:: THE PROBLEM ::
Print, without altering anything, the lines from the one that holds "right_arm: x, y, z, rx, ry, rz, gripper" to the one that holds "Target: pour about", inclusive. No other lines belong in the output.

:: RECORDS SHOWN ::

__________________________________________________

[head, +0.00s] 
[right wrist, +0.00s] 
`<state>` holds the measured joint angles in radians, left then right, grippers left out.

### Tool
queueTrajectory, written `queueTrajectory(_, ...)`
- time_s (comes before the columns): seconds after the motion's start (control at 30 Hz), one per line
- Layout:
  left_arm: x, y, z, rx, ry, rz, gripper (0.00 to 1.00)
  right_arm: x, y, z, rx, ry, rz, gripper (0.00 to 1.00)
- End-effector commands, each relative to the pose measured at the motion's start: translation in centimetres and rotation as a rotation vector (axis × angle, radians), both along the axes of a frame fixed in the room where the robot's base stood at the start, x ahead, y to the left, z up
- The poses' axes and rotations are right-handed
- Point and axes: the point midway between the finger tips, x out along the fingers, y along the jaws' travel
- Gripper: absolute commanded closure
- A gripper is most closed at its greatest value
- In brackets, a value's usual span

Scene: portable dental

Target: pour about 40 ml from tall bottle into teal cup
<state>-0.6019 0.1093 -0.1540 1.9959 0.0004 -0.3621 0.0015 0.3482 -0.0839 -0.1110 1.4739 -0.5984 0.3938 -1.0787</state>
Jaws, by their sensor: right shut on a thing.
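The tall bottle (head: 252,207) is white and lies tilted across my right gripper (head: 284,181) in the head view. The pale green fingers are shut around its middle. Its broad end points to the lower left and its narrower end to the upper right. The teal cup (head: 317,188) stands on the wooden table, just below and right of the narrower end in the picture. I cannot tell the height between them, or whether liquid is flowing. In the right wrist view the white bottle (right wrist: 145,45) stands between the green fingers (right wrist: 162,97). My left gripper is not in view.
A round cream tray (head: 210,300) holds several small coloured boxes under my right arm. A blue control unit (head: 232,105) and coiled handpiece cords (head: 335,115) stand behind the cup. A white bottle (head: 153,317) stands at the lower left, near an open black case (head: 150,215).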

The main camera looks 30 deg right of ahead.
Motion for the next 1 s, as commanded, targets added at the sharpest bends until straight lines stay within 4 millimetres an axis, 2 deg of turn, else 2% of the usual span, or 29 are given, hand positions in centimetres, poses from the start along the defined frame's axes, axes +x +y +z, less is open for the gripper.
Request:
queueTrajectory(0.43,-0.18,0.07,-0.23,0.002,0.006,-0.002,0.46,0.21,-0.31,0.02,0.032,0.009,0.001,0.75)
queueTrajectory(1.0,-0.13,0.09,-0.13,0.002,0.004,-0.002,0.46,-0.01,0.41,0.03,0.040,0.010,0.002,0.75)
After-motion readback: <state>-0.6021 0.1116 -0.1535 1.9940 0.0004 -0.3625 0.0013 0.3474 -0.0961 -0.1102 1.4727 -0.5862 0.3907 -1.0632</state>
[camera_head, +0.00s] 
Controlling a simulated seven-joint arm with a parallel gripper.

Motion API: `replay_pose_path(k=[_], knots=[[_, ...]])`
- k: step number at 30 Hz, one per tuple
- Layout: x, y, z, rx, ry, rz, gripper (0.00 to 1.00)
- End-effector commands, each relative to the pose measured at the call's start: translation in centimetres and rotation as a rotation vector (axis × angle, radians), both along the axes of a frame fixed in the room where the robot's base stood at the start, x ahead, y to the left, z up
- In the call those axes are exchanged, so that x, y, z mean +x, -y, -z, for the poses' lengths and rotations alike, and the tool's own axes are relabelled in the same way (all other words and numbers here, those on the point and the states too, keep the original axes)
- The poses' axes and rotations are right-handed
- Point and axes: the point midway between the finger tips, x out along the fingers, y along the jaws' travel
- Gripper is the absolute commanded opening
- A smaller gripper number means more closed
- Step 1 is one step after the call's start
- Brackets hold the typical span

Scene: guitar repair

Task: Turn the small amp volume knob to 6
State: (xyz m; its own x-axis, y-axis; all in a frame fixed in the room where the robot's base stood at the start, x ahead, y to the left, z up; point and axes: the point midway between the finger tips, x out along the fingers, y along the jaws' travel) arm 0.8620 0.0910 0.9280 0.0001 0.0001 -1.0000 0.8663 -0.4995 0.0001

__________________________________________________

:: EXPECTED ANSWER ::
  right_arm: x, y, z, rx, ry, rz, gripper (0.00 to 1.00)
- End-effector commands, each relative to the pose measured at the motion's start: translation in centimetres and rotation as a rotation vector (axis × angle, radians), both along the axes of a frame fixed in the room where the robot's base stood at the start, x ahead, y to the left, z up
- The poses' axes and rotations are right-handed
- Point and axes: the point midway between the finger tips, x out along the fingers, y along the jaws' travel
- Gripper: absolute commanded closure
- A gripper is most closed at its greatest value
- In brackets, a value's usual span

Scene: portable dental

Target: pour about 40 ml from tall bottle into teal cup

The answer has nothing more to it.